Sabina se despide, pero la gente lo niega todo. Lo niegan los malandros del barrio, las prostitutas, los borrachos, los hombres políticamente incorrectos, los enamorados y los traicionados. Lo niegan los melancólicos, por supuesto, la gente que habita el olvido, los poetas aficionados y los que tienen papeles literarios, los casados, los amantes, los contigo y los sin ti.
Sabina se despide y alguien desde el público, quizás, deshoje margaritas. Alguien, quizás, mientras Sabina canta, envía un mensaje a la amante diciéndole eso de que “el amor cuando no muere mata”. Otro que tal vez dejó de habitar el olvido responde un chat diciendo “demasiado tarde, princesa”. La gente de los amores difíciles seguramente pondrá, en estados e historias en redes: “Y, sin embargo, te quiero”.

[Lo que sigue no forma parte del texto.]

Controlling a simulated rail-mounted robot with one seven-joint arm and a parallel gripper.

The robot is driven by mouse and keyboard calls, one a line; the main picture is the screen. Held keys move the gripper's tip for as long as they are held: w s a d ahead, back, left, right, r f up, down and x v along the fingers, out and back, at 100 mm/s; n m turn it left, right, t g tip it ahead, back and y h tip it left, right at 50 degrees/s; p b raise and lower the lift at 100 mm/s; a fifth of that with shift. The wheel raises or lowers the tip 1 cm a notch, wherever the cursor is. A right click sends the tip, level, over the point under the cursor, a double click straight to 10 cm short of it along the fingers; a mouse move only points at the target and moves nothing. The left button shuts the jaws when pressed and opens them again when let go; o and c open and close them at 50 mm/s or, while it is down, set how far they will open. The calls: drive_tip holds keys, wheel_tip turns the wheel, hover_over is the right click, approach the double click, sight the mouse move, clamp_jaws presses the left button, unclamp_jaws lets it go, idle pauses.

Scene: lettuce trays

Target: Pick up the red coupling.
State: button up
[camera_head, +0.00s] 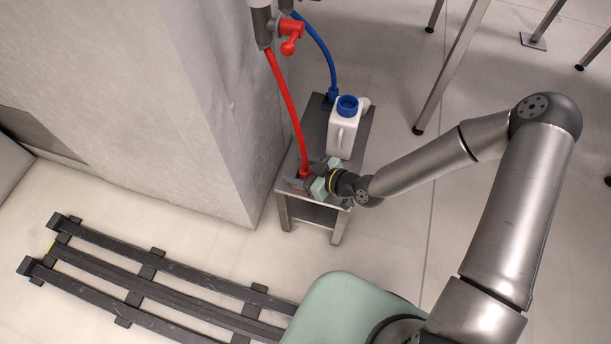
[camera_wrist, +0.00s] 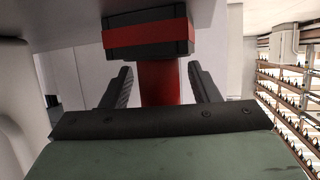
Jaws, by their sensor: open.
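The red coupling shows in the wrist view as a dark block with a red band (camera_wrist: 148,36), just beyond my fingertips. A red stem or hose (camera_wrist: 160,85) runs from it down the picture between my fingers. In the head view the red end (camera_head: 304,173) is at the small stand's near left part, partly hidden by my gripper (camera_head: 308,177). My gripper also shows in the wrist view (camera_wrist: 160,72). Its dark fingers are open, one on each side of the red stem, with visible gaps.
A red hose (camera_head: 286,100) rises to a red valve (camera_head: 291,38). A blue hose (camera_head: 322,50) hangs behind. A white jug with a blue cap (camera_head: 343,135) stands on the grey stand (camera_head: 316,125), right of the coupling. A wall column (camera_head: 215,110) is close on the left.

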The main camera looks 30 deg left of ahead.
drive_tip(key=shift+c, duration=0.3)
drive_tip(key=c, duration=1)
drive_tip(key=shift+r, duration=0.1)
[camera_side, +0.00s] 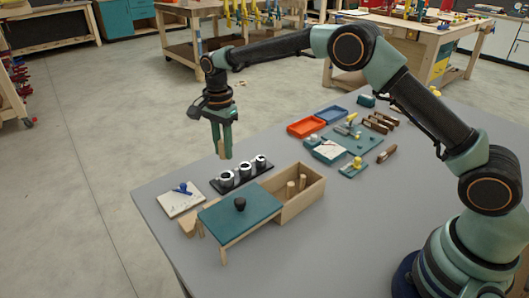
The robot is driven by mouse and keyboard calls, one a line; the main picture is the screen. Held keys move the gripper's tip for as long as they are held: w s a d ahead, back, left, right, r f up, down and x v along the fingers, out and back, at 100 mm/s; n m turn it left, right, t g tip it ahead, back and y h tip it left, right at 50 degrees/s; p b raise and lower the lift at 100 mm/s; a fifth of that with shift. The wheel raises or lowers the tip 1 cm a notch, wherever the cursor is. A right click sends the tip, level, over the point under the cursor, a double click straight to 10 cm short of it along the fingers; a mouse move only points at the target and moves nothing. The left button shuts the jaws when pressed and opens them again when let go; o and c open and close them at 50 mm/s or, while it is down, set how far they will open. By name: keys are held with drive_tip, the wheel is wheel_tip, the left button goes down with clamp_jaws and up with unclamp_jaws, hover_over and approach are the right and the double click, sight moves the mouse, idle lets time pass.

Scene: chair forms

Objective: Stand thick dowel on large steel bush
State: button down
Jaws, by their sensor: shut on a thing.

Sabina se despide y tiene el poder de unir a gente tan diversa en medio del dolor de los adioses. Su mano derecha —con el icónico anillo calavera que le regaló Keith Richards, “like a Rolling Stones”— se golpea en la rodilla cada compás. Es un símbolo. Es esa mano derecha que mueve, ya al final del concierto, en señal de adiós.
“Es difícil imaginar un lugar del mundo, un escenario del mundo en el que se esté más feliz y más emocionado que aquí”, dice, cuando aún le quedan conciertos en A Coruña, Granada, Barcelona, Valencia, Bilbao y Madrid.
Es difícil imaginar que esta vez, cuando Sabina dice “hola y adiós” desde Sevilla, lo dice en serio. Y eso jode.